At the 1867-1868 Constitutional Convention, education proved to be one of the most hotly debated topics. (The state’s war debt was the other top issue.) Though delegates, largely comprised of northern emigrants and freedmen, easily approved a public school system, they were strongly divided over the question of integration. Many northern immigrants viewed public schools as the foundation of a democratic society and a key to reconstruction of the South. They were not prepared, however, to vote for schools in which black and white children sat next to each other. When black members introduced resolutions ensuring equal access to education “without distinction of color,” most white delegates never took these suggestions seriously. Even radicals who supported desegregation voted against such resolutions. Mindful of widespread sentiment against mixed schools, they did not want to risk ratification. In the end, while most assumed public schools would be segregated, no language could be agreed upon and the question was not resolved until the legislature revisited the issue in 1870.
Though blacks lost their campaign for mixed schools, they still crossed a milestone. Gaining access to public education was significant. However, as a result of poor political and financial support, Virginia’s first public schools for both blacks and whites were grossly inadequate. Many did not have heat or toilets, schools were small and scattered, and the average term was less than the five months mandated by the Constitution, and attendance, which was not required, was sparse. Despite these conditions—and those for black children were considerably worse than those for whites—black and white children still learned.
The William Jasper family, 1808-1870 [Talking Points]
William Jasper, an African American, was probably born in 1808 not far from George Washington’s plantation in Mount Vernon. He was born a slave on the Hayfield plantation of William Hayward Foote. Foote was one of the richest men in Fairfax County—when he died he owned 50 slaves.
Jasper worked on a plantation that grew wheat and corn, and raised horses, cattle, sheep and hogs. Slaves at Hayfield, including Jasper, are likely to have been skilled as blacksmiths and carpenters.
Jasper and his family were not sold south to booming cotton and sugar plantations, as were many other slaves.
According to his will, Foote decided to free his slaves on or soon after his death in 1846. At this time Jasper, in his thirties, was valued by appraisers to be worth $350. Foote’s will also freed Jasper’s wife Sarah, in her mid-twenties, and their two daughters, Susan and Eliza, who were six and four.

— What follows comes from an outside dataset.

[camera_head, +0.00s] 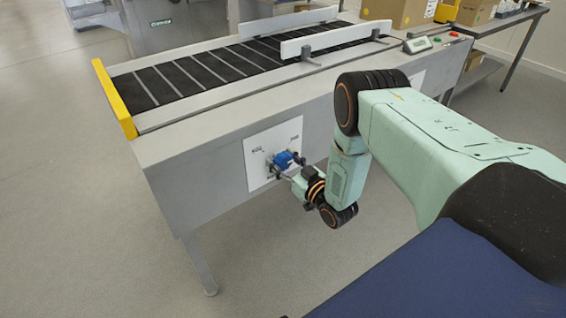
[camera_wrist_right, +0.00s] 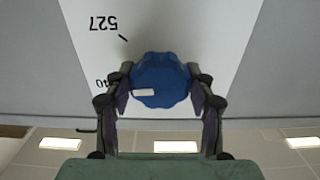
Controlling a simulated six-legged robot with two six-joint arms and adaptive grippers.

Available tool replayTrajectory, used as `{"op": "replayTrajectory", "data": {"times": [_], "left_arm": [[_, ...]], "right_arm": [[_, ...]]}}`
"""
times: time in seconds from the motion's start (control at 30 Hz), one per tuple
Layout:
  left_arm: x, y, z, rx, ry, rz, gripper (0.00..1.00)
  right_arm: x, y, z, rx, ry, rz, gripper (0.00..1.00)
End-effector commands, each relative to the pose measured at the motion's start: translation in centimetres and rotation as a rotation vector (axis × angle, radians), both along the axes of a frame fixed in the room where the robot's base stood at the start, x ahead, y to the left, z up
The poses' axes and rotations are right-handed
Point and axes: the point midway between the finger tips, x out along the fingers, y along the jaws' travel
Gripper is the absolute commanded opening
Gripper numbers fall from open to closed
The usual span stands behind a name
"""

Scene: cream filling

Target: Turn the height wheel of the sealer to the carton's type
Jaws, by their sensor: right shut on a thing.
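The sealer (camera_head: 180,137) is a long grey machine with a black slatted belt and a yellow end plate. Its blue height wheel (camera_head: 284,159) sits on a white dial plate (camera_head: 258,150) on the side panel. In the right wrist view the wheel (camera_wrist_right: 162,80) is a scalloped blue knob with a pale mark at its lower left. The label "527" and a tick show on the dial (camera_wrist_right: 135,20), upside down; another label is partly hidden behind a finger. My right gripper (camera_wrist_right: 160,102) is shut on the wheel, one finger on each side. My left gripper is not in view.
Cardboard cartons (camera_head: 398,12) stand at the back right of the sealer. A small display box (camera_head: 417,45) and buttons are on its right edge. Two white guide rails (camera_head: 322,39) stand over the belt. The floor before the sealer is clear.

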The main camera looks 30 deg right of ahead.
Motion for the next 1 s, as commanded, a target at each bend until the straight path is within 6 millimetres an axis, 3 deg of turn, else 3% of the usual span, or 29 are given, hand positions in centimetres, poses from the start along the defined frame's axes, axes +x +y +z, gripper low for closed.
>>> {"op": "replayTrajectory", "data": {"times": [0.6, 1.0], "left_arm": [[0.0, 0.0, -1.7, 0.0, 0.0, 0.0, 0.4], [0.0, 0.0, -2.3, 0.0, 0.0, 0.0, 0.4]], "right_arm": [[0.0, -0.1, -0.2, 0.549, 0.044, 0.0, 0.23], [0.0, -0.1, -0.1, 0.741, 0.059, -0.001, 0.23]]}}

The family was actually freed in the early 1850s.
It is important to note that the Jaspers were free blacks in Virginia before the Civil War. But even as free blacks they faced numerous obstacles. They could not own a gun, obtain an education, vote, conduct business freely, or worship in religious services unless supervised by whites. Also they might be captured by slave traders and sold back into slavery.
The Jaspers wanted to stay in Virginia near friends and family, so in 1853 and 1858 they chose to register as free blacks in Fairfax County to prove their freedom. This meant they could travel and gain employment without too much fear of being mistaken for a slave.
In 1860 William Jasper purchased 13 acres of land near the Hayfield Plantation. It is likely that he put together the $200 to pay a white farmer and slave owner for the land from his work as a farmer.
The Jaspers probably did not stay on their newly acquired property during the Civil War—and it is also likely that what they had on this land, including buildings, animals and crops, was trampled by Confederate and Union soldiers during the war. After the war, the Jaspers returned to their farm.
Identify some of the problems Virginians faced during the period of Reconstruction following the Civil War
Recognize how the national government supported African Americans during Reconstruction
Appreciate how African Americans in Virginia exercised their newly won rights
Identify and interpret primary source documents
Determine cause and effect relationships
Sequence events in Virginia history
Interpret ideas and events from different historical perspectives.
Write a story that incorporates historical specifics, including primary sources.
VS.1 The student will develop skills for historical and geographical analysis including the ability to:
a) identify and interpret artifacts and primary and secondary source documents to understand events in history
b) determine cause and effect relationships
c) sequence events in Virginia history
d)interpret ideas and events from different historical perspectives
VS.8 The student will demonstrate knowledge of the reconstruction of Virginia following the Civil War by:
a) identifying the effects of Reconstruction on life in Virginia.